Gemma 4 VRAM requirements: what do E4B, 26B, and 31B really need?
If you are searching for Gemma 4 VRAM requirements, you do not want vague advice. You want planning numbers you can use. For practical local, quantized setups, a good rule of thumb is: E4B usually lands in the 4GB to 6GB class, 26B A4B is more realistic in the 12GB to 16GB class, and 31B is far more comfortable in the 20GB to 24GB class.
Part of the hub: if you want the bigger picture behind hardware sizing, start from the full Gemma 4 guide and use this page as the detailed VRAM reference.
Quick answer
Fast planning rule: start with E4B if you are unsure, consider 26B A4B once you are in the 12GB to 16GB range, and treat 31B as a 24GB-class decision.
These are not theoretical BF16 maximums. They are rough planning ranges for the quantized local setups people actually try on consumer hardware.
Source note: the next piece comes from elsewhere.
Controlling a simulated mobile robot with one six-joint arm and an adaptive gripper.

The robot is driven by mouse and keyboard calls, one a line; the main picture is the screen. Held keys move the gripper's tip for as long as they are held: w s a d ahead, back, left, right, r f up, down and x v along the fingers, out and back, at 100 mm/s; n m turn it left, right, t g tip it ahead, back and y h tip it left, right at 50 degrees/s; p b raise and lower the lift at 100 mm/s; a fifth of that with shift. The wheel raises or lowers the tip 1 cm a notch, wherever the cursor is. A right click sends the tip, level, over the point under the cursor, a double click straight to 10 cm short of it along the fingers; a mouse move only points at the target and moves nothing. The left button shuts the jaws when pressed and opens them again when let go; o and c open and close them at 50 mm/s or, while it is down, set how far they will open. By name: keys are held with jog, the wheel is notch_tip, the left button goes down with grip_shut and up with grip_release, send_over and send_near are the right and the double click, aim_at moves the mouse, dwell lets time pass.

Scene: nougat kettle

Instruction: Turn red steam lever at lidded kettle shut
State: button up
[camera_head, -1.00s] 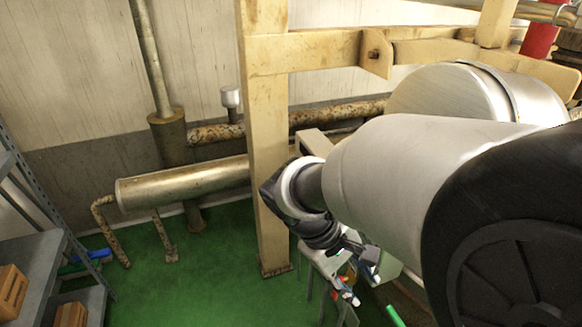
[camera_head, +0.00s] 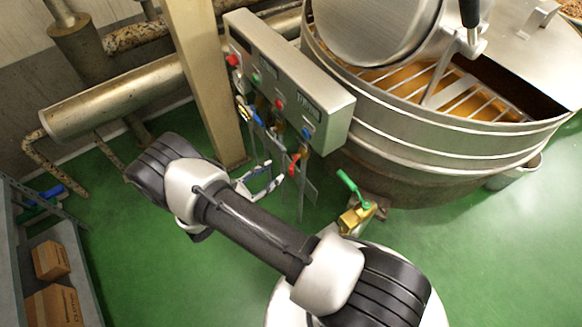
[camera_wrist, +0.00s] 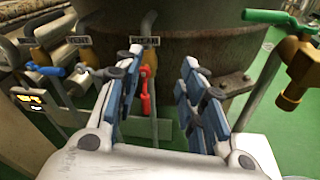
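The steam kettle (camera_head: 440,135) stands at the right in the head view, its round lid (camera_head: 365,25) tilted up from an open section. The red steam lever (camera_head: 293,163) hangs below the grey control box beside the kettle. In the wrist view the red lever (camera_wrist: 145,97) points down from a brass valve under a tag that appears to read STEAM. My gripper (camera_wrist: 162,62) is open and empty, its blue-padded fingers to either side of the lever in that view. In the head view my gripper (camera_head: 262,182) is low, left of the lever; contact cannot be told.
A grey control box (camera_head: 290,80) with buttons overhangs the valves. A green-handled brass valve (camera_head: 355,215) juts out at the right. A wooden post (camera_head: 205,85) stands at the left. Green floor is clear in front.

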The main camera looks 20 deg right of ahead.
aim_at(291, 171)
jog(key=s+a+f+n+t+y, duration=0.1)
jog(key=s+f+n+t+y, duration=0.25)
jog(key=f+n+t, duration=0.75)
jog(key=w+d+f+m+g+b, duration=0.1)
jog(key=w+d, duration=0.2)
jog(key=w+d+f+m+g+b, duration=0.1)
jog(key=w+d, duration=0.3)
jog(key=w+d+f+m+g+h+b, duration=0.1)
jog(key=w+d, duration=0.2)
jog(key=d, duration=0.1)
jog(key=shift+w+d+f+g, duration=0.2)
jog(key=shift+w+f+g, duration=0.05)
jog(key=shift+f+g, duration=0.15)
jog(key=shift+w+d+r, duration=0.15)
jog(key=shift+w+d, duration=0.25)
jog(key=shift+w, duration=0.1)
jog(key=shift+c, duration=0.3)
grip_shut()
Google's launch materials make the split clear: the larger unquantized Gemma 4 models target high-end accelerators, while local consumer deployments lean on quantized variants.
Gemma 4 VRAM planning table
| Model | Rough local planning range | Safer hardware target | Best fit |
|---|---|---|---|
| E2B | About 2GB to 4GB | Very small local or edge-friendly setups | Proof-of-life tests and tiny deployments |
| E4B | About 4GB to 6GB | 6GB GPU or 16GB Mac as a starting point | The best first local run for most people |
| 26B A4B | About 12GB to 16GB | 16GB-class hardware feels much safer | People who want better reasoning without jumping straight to the heaviest tier |
| 31B | About 20GB to 24GB | 24GB+ is the comfortable zone | Quality-first local use, heavier coding, and longer contexts |
What if you only know your GPU tier?
| Your machine | Reasonable starting point | What to avoid |
|---|---|---|
| 6GB GPU | E4B | Do not treat 26B or 31B as default choices |
| 8GB to 12GB GPU | E4B comfortably, larger models only with care | Do not ignore context and runtime overhead |
| 12GB to 16GB GPU | 26B A4B becomes realistic | Do not confuse “boots” with “pleasant daily use” |
| 24GB+ GPU | 31B starts making sense | Do not assume VRAM is the only limit if your prompts are huge |
Apple Silicon is a memory question, not a marketing-tier question
On Mac, the number that matters most is unified memory. A simple rule of thumb:
- 16GB: start smaller and validate the workflow first.
- 24GB to 32GB: better day-to-day room for local use.
- 48GB+: much more realistic if you want to evaluate 31B-class local use seriously.
Why these numbers are only planning ranges
Because real usage includes more than model weights. Context length, KV cache, runtime overhead, and other apps all consume memory. If you are right at the boundary, the chart tells you whether you can begin testing, not whether the setup will feel great for every task.